Q. Pre-election, the Conservative Party promised that they would raise the threshold of liability to IHT to £1m yet there was no mention of this in the recent budget speech. Did I miss something? John Waterson
A. No you didn't. It was a measure that the Conservatives said they would introduce if elected but it has since been decided to leave the Inheritance Tax band where it is for the next couple of years. Currently the nil-rate band (effectively the amount of your estate that is not liable to tax) is £325,000 and tax is payable at 40% on the excess.
Q. I'm interested in finding out what is happening to pension legislation for higher earners and whether this has been changed in the budget (I'm afraid I've been living abroad for a period of time and I'm not sure what changes have been implemented). As I understand it the previous labour government had invoked legislation to basically tax pension contributions (I think this might be employee and employer contributions) if you earned more that £150,000. Is this correct, and was there not also something in the legislation regarding changes if you earned above £130,000? As I understand it, these changes were to become effective in April 2011. Finally, I think there may have been also some commentary around these changes becoming effective if you changed the amount of your pension contribution, but if you kept it as is then you would be exempt! Amanda Mason
A Lots of points in this question, and not many answers at the moment I'm afraid. You are right when you say that the last Labour Government intended to change the rules relating to pension contributions for higher earners, and that definition charged from £150,000 to £130,000 at some point during their deliberations. The plan wasn't to tax pension contributions rather to reduce the level of tax relief available on contributions. At the recent budget, however, the new chancellor suggested that these plans would have been complex and difficult to administer and so we have effectively entered a 'consultation' period to look at an easier way to change the rules. Most commentators are suggesting that the simplest way to do this would be to allow tax relief at its current rate but to limit the amount that can be paid into pensions to something like £30,000 or £40,000 per annum, rather than 100% of salary (up to £255,000 for tax year 2010/11). Watch this space, as they say!

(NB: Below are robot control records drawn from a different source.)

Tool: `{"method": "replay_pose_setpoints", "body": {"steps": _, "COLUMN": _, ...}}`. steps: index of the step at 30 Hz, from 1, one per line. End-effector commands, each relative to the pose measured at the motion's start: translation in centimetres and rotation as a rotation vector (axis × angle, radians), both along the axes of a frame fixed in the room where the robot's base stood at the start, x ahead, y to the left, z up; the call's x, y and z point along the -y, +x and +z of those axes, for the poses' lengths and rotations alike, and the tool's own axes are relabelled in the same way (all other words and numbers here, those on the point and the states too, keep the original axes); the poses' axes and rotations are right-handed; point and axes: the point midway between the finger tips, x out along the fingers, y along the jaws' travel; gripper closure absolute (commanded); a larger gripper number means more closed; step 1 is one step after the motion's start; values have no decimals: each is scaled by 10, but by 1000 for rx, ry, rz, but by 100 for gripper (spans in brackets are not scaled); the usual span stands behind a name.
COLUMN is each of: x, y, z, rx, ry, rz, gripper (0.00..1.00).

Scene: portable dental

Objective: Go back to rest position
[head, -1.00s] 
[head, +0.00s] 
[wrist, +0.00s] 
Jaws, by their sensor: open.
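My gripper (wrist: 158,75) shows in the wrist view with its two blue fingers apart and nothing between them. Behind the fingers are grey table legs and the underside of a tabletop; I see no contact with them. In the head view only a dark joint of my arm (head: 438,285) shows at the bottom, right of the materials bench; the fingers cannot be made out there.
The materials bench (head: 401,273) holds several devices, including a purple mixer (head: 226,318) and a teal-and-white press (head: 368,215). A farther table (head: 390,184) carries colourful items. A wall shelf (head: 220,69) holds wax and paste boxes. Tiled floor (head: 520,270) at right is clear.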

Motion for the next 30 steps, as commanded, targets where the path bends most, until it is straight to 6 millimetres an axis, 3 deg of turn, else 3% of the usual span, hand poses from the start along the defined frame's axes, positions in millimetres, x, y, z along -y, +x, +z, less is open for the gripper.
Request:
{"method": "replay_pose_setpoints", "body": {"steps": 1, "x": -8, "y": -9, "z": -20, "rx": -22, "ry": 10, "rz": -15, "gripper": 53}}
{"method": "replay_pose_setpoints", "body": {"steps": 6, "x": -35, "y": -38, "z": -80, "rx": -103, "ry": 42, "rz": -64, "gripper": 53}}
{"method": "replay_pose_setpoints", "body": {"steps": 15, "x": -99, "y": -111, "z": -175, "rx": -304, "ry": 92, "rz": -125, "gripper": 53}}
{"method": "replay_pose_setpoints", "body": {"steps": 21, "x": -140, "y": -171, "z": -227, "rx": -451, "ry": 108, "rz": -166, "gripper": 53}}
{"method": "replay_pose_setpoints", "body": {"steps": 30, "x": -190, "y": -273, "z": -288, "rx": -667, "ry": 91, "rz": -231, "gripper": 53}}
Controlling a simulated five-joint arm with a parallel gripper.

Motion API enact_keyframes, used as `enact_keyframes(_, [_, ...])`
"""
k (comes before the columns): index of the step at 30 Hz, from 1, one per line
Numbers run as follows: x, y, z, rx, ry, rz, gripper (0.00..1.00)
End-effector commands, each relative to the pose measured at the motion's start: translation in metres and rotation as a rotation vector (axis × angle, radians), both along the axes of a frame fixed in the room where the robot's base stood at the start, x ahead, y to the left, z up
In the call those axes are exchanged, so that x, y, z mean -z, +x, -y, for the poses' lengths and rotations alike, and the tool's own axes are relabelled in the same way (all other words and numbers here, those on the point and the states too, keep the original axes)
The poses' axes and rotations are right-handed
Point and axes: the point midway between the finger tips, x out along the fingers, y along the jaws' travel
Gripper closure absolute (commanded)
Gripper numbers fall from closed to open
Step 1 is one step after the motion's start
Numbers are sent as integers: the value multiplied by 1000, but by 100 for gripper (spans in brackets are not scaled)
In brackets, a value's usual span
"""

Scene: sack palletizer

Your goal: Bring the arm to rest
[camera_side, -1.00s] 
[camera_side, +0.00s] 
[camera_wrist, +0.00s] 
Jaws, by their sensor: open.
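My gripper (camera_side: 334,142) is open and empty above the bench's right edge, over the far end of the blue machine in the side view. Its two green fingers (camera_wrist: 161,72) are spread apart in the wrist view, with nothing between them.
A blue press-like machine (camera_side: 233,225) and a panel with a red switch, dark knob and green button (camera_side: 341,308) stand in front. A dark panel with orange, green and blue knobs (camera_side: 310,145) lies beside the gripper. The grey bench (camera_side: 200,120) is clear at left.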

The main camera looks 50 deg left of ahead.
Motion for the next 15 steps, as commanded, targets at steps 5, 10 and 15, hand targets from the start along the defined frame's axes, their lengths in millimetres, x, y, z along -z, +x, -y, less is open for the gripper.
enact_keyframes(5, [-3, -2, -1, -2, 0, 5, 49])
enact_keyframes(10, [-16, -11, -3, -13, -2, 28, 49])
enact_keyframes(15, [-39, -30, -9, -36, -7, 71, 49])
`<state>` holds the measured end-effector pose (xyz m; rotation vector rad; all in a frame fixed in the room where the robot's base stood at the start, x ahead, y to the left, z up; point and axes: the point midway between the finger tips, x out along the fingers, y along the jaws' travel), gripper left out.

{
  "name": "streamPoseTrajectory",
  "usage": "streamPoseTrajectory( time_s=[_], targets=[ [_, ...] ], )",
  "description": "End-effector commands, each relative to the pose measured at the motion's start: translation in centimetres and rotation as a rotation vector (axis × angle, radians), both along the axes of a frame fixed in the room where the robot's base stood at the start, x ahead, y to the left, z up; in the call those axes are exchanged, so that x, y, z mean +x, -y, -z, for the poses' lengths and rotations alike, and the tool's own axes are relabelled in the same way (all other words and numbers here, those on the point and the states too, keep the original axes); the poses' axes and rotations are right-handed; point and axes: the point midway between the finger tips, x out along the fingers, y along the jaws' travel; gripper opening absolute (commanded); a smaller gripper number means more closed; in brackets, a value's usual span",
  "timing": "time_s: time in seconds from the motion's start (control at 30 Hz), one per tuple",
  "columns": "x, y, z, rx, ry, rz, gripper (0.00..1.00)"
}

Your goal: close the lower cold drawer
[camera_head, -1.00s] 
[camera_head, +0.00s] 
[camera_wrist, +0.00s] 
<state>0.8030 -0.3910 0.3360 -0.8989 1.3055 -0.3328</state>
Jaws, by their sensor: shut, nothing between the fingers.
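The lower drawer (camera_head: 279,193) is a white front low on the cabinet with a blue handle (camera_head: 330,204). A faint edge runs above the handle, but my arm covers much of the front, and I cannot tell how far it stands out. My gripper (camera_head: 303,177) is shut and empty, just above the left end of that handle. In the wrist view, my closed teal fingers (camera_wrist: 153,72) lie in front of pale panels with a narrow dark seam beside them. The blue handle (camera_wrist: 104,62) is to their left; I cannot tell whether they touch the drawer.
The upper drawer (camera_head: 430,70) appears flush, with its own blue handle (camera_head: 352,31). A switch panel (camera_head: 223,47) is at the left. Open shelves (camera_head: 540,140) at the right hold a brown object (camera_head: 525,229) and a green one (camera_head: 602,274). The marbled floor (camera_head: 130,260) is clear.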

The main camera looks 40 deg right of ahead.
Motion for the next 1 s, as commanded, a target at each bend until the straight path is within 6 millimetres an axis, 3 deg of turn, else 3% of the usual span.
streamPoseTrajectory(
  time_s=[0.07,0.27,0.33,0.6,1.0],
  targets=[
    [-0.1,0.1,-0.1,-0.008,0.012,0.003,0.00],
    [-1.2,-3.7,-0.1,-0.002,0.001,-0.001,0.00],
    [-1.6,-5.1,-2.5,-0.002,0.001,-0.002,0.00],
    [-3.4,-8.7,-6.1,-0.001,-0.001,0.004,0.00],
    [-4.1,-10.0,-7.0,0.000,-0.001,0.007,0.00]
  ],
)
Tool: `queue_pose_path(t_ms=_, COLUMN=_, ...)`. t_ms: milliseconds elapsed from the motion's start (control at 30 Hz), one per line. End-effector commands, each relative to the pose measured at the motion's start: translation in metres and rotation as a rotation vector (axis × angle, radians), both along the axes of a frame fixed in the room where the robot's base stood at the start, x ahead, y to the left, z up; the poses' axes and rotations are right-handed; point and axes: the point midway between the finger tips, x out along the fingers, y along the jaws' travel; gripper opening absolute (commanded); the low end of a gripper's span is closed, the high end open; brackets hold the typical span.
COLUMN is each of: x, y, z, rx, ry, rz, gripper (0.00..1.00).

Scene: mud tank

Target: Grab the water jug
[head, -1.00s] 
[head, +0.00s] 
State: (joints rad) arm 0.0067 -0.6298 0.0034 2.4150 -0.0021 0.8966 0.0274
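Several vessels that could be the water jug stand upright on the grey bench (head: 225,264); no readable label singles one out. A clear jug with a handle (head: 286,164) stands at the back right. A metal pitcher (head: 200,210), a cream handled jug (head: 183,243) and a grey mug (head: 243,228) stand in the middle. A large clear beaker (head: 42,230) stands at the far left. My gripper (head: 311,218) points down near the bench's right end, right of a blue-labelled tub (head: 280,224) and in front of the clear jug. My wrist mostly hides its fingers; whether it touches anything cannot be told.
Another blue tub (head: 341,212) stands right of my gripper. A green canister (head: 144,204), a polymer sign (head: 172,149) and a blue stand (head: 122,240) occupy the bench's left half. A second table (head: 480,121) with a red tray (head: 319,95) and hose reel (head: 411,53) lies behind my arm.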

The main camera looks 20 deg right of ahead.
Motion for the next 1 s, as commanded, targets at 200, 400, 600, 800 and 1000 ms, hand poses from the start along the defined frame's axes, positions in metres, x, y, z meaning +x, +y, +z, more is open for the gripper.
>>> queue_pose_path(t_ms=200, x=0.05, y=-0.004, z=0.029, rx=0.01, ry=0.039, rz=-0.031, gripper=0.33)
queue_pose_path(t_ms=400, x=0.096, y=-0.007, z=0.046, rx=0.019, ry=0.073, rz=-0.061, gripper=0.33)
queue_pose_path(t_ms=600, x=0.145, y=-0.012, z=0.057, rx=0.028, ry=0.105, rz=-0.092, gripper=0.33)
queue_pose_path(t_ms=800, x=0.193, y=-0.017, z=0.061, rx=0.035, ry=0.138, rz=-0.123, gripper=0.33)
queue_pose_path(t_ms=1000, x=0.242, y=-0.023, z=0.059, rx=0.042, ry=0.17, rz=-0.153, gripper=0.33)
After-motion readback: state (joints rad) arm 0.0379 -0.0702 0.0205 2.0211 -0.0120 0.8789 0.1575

Q Was wondering what earning related state pension meant? I am 58 years old. Also what do they intend to do to public sector pensions, as I retire in two years? Finally, do they have ideas as and when the retirement age will rise? Lillian Forsyth
A. Your first question is much easier to answer than your second or third! The State Earnings Related Pension Scheme has been replaced by the State Second Pension and is an amount that is payable to employees who were members of the scheme. I know that sounds very simplistic but the point is that there are a lot of employees who chose to 'contract-out' of this particular pension and they received alternative benefits from a private arrangement. The Scheme paid an amount in addition to the Basic State Pension related to earnings while you were working. The rules relating to eligibility are complex and have changed several times over the years - before it was called the State Earnings Related Pension for example it was known as the Graduated Pension. You will find more information on it at http://www.direct.gov.uk/en/Pensionsandretirementplanning/StatePension/DG_183780
As far as the Government's intentions in relation to public sector pensions are concerned, your guess is as good as mine (well hopefully not, but you know what I mean). There is no question that the whole area of public sector pensions will be looked at closely over the next year or two and there are several options for the Government. It may be that salary that counts for pension is capped, or that employee contributions will be increased, or that pensions will not increase every year as they currently do. It may be all three or more that I haven't mentioned.
Again there was mention at the recent budget of an increase in pension age and this has yet to be finalised but it is certain that pension ages will increase, although remember that there is a difference between the State Pension age and the age at which you are able to start to draw benefits for public sector or private pensions. It is also not always necessary to stop work before starting to draw benefits from a pension.